A written address is not evidence but argument. It is the counsel’s opportunity to interpret the law, critique judicial authorities, and persuade the court to adopt a particular position. The right to fair hearing under Section 36 of the Constitution of the Federal Republic of Nigeria 1999 guarantees that parties must be afforded the opportunity to present their case fully. This necessarily includes robust and even critical legal argumentation.

Contempt of court, particularly in facie curiae (in the face of the court), is designed to protect the dignity and authority of the court. However, it is not meant to stifle legitimate advocacy. The power of contempt must be exercised sparingly and with restraint, as it carries the risk of judicial overreach.

Nigerian courts have consistently cautioned against using contempt proceedings to punish counsel for discharging their professional duties.    In Adeniyi v. Governor of Oyo State,(1982) 9 SC 1 the court emphasized that counsel must be allowed reasonable latitude in presenting arguments, even where such arguments may appear critical.              In Nwankwo v. State,(1985) 6 NCLR 228 it was held that the right to defend a client includes the right to make submissions that may not align with the court’s preliminary views.

In Atake v. Afejuku (1994) 9 NWLR (Pt. 368) 379 (SC), a legal practitioner was summarily convicted for contempt by a trial judge over statements made in the course of proceedings, which were perceived as disrespectful to the court. The Supreme Court set aside the conviction, holding that the alleged conduct did not justify contempt. The Court stressed that counsel must be allowed latitude in presenting their client’s case, and contempt powers must be exercised cautiously.

The court warned that the power to punish for contempt must not be used to intimidate counsel or suppress legitimate advocacy. The court underscored that counsel should not be punished for statements made in the course of bona fide legal argument, provided they are relevant to the case. In Okoduwa v. State, (1988) 2 NWLR (Pt. 76) 333 (SC), during a criminal trial, issues arose regarding the propriety of counsel’s submissions, which were alleged to be improper. The Supreme Court held that counsel cannot be punished for making submissions in good faith, even if forceful, provided they are relevant. However, the Court noted that insulting or scandalous language would not be protected.

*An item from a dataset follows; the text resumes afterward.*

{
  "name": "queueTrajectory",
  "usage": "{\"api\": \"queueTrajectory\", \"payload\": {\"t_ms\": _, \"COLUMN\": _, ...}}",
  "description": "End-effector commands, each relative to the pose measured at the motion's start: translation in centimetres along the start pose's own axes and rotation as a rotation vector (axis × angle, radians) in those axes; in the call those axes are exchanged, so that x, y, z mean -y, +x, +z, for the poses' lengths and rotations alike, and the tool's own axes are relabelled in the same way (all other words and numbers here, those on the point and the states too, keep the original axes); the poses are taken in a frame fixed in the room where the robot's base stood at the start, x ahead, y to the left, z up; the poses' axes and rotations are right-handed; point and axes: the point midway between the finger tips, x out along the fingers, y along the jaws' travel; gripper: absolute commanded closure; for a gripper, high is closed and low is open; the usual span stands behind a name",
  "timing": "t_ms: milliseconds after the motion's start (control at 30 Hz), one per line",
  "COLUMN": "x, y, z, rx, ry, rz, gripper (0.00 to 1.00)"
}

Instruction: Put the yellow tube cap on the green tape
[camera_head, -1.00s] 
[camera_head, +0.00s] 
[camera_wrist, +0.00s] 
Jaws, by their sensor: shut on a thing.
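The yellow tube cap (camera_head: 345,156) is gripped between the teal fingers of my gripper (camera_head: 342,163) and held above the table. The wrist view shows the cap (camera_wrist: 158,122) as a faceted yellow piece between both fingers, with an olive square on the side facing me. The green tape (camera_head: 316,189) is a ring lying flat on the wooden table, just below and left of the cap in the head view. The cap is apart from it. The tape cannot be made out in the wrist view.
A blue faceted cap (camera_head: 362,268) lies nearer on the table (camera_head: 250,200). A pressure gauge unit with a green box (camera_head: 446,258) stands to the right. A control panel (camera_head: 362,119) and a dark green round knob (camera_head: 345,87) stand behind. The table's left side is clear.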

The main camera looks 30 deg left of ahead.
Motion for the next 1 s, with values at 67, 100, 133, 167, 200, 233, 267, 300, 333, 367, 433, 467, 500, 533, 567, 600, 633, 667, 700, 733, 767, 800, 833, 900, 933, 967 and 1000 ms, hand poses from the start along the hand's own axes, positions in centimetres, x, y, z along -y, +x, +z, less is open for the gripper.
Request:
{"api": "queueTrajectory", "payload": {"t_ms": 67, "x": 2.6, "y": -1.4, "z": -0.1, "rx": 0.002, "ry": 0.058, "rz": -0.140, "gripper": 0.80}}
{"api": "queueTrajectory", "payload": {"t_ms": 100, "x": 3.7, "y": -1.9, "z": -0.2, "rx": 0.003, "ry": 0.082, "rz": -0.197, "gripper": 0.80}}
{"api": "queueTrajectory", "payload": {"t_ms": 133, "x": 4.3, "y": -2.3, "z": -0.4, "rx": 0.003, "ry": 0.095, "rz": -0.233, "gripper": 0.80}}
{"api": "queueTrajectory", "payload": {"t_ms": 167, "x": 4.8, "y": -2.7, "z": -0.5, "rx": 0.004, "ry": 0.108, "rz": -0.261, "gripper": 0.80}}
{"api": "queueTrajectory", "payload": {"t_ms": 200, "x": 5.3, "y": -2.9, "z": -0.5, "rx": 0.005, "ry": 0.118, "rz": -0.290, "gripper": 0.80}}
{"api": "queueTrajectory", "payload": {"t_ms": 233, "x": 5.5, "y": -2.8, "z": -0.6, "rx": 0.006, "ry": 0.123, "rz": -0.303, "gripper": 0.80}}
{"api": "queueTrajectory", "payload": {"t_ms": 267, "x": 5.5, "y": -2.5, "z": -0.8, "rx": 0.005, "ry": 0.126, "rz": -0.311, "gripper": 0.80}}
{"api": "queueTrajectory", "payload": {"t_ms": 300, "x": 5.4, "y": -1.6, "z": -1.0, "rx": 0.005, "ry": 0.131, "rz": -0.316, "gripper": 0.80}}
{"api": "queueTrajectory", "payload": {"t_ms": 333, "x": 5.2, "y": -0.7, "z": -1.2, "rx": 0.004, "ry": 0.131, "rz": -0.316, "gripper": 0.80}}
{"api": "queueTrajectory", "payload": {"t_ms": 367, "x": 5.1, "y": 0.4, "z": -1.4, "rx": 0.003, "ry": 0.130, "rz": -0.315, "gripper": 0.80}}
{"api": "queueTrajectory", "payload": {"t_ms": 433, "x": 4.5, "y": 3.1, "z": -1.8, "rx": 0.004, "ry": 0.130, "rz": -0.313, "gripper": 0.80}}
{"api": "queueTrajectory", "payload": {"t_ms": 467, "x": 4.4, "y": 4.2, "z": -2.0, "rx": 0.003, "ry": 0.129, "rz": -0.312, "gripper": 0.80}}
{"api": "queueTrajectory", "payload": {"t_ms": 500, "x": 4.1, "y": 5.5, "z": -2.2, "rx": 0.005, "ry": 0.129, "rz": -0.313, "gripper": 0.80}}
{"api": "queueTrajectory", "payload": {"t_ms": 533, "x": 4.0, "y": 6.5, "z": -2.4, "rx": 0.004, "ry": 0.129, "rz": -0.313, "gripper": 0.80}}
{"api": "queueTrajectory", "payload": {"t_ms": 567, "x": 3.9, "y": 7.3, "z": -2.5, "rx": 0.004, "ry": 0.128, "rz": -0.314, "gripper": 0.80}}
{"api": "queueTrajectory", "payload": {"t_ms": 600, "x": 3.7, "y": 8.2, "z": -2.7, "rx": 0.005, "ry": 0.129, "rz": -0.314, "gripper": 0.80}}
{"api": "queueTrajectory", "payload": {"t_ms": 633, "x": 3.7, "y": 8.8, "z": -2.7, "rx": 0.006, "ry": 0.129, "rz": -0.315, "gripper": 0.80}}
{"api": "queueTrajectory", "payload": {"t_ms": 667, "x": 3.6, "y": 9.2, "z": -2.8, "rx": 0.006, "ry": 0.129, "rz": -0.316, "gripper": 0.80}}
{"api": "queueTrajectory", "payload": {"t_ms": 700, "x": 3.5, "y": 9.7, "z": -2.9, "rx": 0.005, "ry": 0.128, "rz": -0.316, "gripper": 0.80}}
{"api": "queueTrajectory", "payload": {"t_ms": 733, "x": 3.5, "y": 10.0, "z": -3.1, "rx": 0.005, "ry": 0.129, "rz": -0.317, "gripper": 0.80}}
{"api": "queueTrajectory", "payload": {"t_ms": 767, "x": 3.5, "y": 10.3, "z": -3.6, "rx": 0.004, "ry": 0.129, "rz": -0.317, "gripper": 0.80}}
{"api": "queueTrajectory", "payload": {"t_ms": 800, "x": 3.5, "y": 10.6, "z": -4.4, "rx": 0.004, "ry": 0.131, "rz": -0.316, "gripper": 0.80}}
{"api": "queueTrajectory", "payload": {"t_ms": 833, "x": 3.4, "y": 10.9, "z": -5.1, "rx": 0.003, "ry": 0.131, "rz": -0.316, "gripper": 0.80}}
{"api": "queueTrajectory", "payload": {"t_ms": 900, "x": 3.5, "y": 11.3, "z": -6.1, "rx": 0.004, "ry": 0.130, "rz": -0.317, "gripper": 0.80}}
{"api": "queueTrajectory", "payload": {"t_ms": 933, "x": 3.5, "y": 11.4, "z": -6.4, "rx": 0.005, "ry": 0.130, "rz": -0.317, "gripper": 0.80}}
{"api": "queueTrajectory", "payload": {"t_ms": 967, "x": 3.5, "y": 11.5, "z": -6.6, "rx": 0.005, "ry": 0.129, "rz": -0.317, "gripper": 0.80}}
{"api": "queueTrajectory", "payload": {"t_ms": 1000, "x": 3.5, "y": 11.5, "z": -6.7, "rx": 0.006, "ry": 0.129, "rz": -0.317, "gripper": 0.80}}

It is noteworthy that foreign jurisprudence strongly reinforces the principle that lawyers must be free to express opinions in court processes without fear of contempt sanctions except where it is a scurrilous abuse.

In R v. Gray,[1900] 2 QB 36, the court distinguished between scurrilous abuse and legitimate criticism, holding that only the former constitutes contempt. A judgement may be criticised, even strongly, Such criticism must be fair, temperate, and made in good faith. It should be directed at the reasoning, conclusions, or legal principles, not the personality of the judge. It must not impute improper motives or attempt to undermine public confidence in the administration of justice. The court went further to state that:

“fair and temperate criticism made in good faith does not amount to contempt; the mischief lies in scurrilous abuse, not legitimate critique made in the course of advocacy.”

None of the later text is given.